The best part, she said, was that Goldstein met the kids eyeball to eyeball.

“Nobody takes 16-year-olds seriously,” Dunsker said. “She took us completely seriously. I thought, I want to be just like her and I want to know what she knows.”

Dunsker went to Simmons College in Boston, where she double-majored in sociology and women’s studies and minored in English. Then it was rabbinical school at Hebrew Union College-Jewish Institute of Religion — one year in Jerusalem and four years in New York City.

Then she took a job as an assistant rabbi in Austin, Texas, where she spent seven years and met husband Jeff, a computer consultant. (They have two children, Zachary, 4, and Sadie, 2.) After that it was a brief stint in Suffern, N.Y., until her faltering congregation merged with another one.

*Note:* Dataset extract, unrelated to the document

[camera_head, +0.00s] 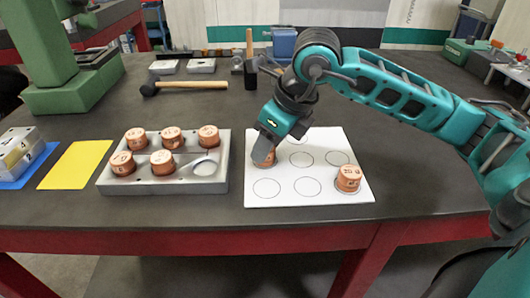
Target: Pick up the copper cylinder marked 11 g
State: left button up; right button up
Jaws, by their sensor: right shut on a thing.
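My right gripper (264,150) reaches down to the back left of a white sheet with printed circles (325,140). It is shut on a copper cylinder (268,160), which is partly hidden behind the fingers; I cannot read its mark or tell whether it touches the sheet. Another copper cylinder (349,178) stands upright at the sheet's front right. A grey tray (150,187) to the left holds several upright copper cylinders (163,162), and its front right pocket (206,167) is empty. The marks on the tops are too small to read surely. My left gripper is not in view.
A yellow sheet (78,165) and a blue mat (22,176) with metal blocks (20,150) lie to the left. A mallet (185,85) and a hammer (250,65) are behind, near a green machine (70,95). The dark tabletop between tray and mallet is clear.

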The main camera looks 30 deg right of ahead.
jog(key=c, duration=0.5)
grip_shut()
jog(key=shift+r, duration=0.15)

She visited several congregations with her family, she said, and none clicked the way Congregation Kol Ami did.

“I wanted a congregation that was small enough to know everyone and stable enough to succeed in the long term,” she said. “People here are looking for connections.”

Plus, she said, there’s the unbeatable cultural life, environmental sensitivity and relaxed way of life in the Vancouver-Portland metropolitan area.

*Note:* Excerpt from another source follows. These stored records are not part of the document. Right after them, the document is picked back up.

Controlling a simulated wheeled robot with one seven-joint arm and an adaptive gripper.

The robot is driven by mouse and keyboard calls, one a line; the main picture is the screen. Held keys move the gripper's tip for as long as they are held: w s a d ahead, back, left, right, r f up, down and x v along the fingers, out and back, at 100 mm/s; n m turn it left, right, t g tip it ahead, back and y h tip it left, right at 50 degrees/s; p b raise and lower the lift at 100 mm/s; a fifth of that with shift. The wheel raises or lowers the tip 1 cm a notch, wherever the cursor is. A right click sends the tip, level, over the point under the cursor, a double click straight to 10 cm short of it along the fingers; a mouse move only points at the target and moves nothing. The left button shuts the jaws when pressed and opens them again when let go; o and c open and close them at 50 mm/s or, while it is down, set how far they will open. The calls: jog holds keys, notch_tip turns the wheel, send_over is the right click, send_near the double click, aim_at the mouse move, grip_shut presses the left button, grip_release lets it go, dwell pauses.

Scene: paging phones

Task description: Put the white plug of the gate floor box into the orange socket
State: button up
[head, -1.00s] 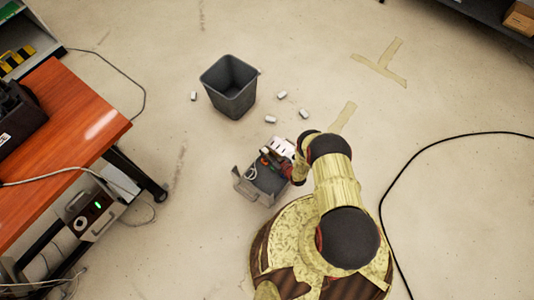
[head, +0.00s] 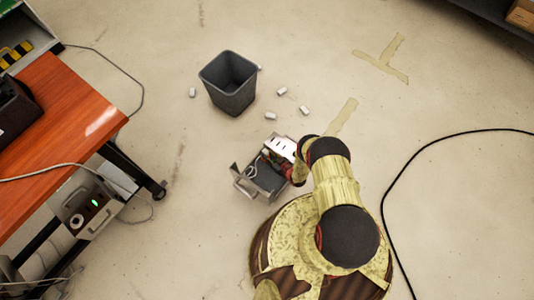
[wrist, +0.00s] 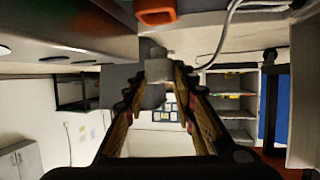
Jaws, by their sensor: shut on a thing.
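The open grey floor box (head: 243,184) sits on the floor beside my base, with a white cable loop (head: 251,171) inside it. My gripper (wrist: 158,76) reaches in at the box; in the head view my arm hides much of it. In the wrist view its fingers are shut on the pale white plug (wrist: 157,65), whose narrower end points up in the picture. The orange socket (wrist: 155,14) is at the top of the wrist view, apart from the plug. A white cable (wrist: 225,32) curves to the right of the socket.
A dark bin (head: 231,88) stands behind the box, with several small white pieces (head: 270,115) on the floor. A red-topped table (head: 70,130) is on the left, with another grey box (head: 85,213) beneath it. A black cable (head: 400,180) lies at right.

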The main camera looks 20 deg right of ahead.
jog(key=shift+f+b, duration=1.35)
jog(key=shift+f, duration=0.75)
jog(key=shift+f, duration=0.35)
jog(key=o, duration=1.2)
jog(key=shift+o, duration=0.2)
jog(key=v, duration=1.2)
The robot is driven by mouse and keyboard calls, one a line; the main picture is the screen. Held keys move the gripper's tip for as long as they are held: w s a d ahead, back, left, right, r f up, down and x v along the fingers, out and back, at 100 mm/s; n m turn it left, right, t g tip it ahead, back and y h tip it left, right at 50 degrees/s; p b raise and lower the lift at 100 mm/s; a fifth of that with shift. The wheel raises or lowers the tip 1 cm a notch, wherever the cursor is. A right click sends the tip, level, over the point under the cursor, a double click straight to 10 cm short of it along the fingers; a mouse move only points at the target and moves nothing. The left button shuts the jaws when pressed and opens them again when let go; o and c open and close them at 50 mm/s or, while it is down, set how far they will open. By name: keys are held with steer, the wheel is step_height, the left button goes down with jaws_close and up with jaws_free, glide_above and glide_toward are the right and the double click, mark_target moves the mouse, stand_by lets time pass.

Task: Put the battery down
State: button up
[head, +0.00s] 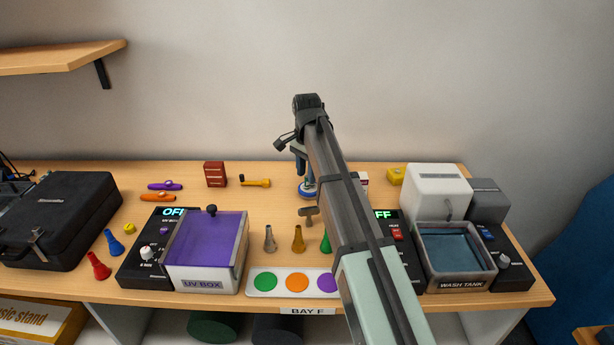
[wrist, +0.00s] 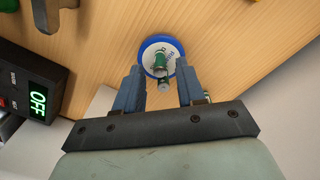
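A small green battery with silvery parts (wrist: 160,63) shows between the fingers in the wrist view, over a round blue-rimmed white dish (wrist: 149,47). Bare dish shows on either side of it, apart from the fingers. Whether it is one piece or more is hard to tell. My gripper (wrist: 159,73) is open, its two blue fingers either side of the battery. In the head view my gripper (head: 301,170) points down at the blue-rimmed dish (head: 306,193) on the table; the battery cannot be made out there.
The UV box (head: 205,280) stands left of my arm, the wash tank (head: 460,280) right. Several small cones, a T-shaped piece (head: 308,213) and a colour-dot plate (head: 281,294) lie in front. A red box (head: 215,174) and yellow-black tool (head: 255,181) lie behind left.

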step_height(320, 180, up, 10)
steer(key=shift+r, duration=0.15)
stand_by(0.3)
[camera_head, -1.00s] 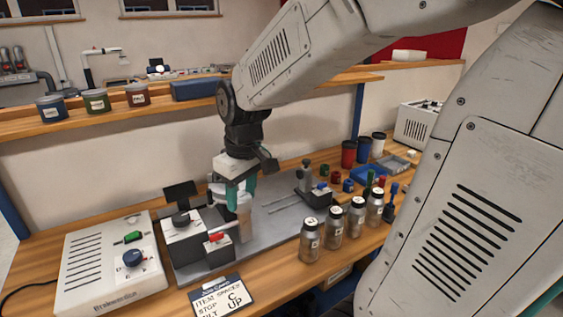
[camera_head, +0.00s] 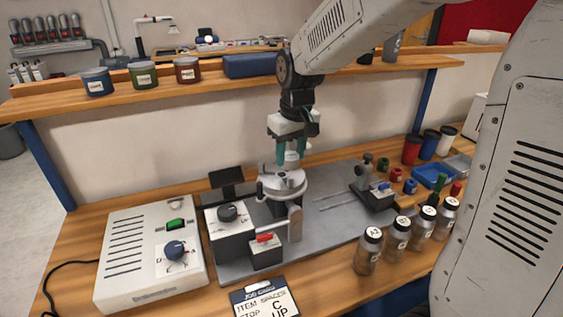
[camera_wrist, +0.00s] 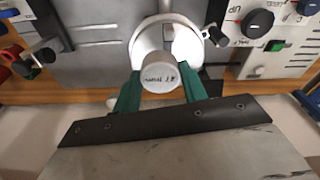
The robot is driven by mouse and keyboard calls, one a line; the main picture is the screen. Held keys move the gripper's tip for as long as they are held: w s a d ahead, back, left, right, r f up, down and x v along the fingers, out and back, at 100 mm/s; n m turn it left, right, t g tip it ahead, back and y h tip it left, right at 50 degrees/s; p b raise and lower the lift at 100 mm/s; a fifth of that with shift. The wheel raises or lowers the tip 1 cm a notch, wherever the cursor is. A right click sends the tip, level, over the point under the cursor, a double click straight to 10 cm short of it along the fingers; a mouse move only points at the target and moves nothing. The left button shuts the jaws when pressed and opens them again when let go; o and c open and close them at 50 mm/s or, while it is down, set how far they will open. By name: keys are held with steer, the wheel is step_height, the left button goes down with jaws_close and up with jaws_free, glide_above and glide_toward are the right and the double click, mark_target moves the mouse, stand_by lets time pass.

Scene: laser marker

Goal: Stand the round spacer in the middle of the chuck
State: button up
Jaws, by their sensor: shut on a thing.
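My gripper (camera_head: 291,156) has teal fingers, shut on the round spacer (camera_wrist: 160,78), a pale short cylinder with lettering on the end facing the wrist camera. In the head view the spacer (camera_head: 291,159) shows between the fingertips, over the chuck (camera_head: 270,186), a light grey round plate on the marking machine. In the wrist view the chuck (camera_wrist: 141,46) lies behind the spacer, which covers part of it. I cannot tell whether the spacer touches the chuck.
A controller box (camera_head: 150,255) and a knob block (camera_head: 229,235) stand left of the chuck. A job card (camera_head: 265,300) lies in front. Several labelled jars (camera_head: 369,252) stand at the right, near a small slide fixture (camera_head: 371,193). A shelf (camera_head: 215,90) runs behind.

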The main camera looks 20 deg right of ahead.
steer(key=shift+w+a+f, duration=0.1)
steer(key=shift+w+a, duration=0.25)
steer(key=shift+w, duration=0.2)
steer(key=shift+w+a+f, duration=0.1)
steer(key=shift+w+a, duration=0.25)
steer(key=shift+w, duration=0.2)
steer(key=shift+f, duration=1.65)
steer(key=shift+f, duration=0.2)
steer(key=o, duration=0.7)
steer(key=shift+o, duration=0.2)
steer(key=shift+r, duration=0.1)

And what will Dunsker bring to Congregation Kol Ami? She returns to the life-changing gift she got from Rabbi Goldstein.

“I think I take people seriously and they know it,” she said. “I love them for what’s special about them. I think I’m great at spreading a lot of energy and enthusiasm. I think I spread love.”

Also, she added, she loves to sing.

“I wish I played guitar, like Jaime,” she said. “It’s one of my life’s goals to learn. But I do sing enough to lead people. If people are singing with me, we’ll get there.”

Scott Hewitt: 360-735-4529 or scott.hewitt@columbian.com.



   
Did you know ?

— Congregation Kol Ami was founded in 1990 as the Jewish Community Association of Southwest Washington.

— “Kol Ami” means “the voice of my people.”

— Chabad Lubavitch, Clark County’s other Jewish congregation, is Orthodox.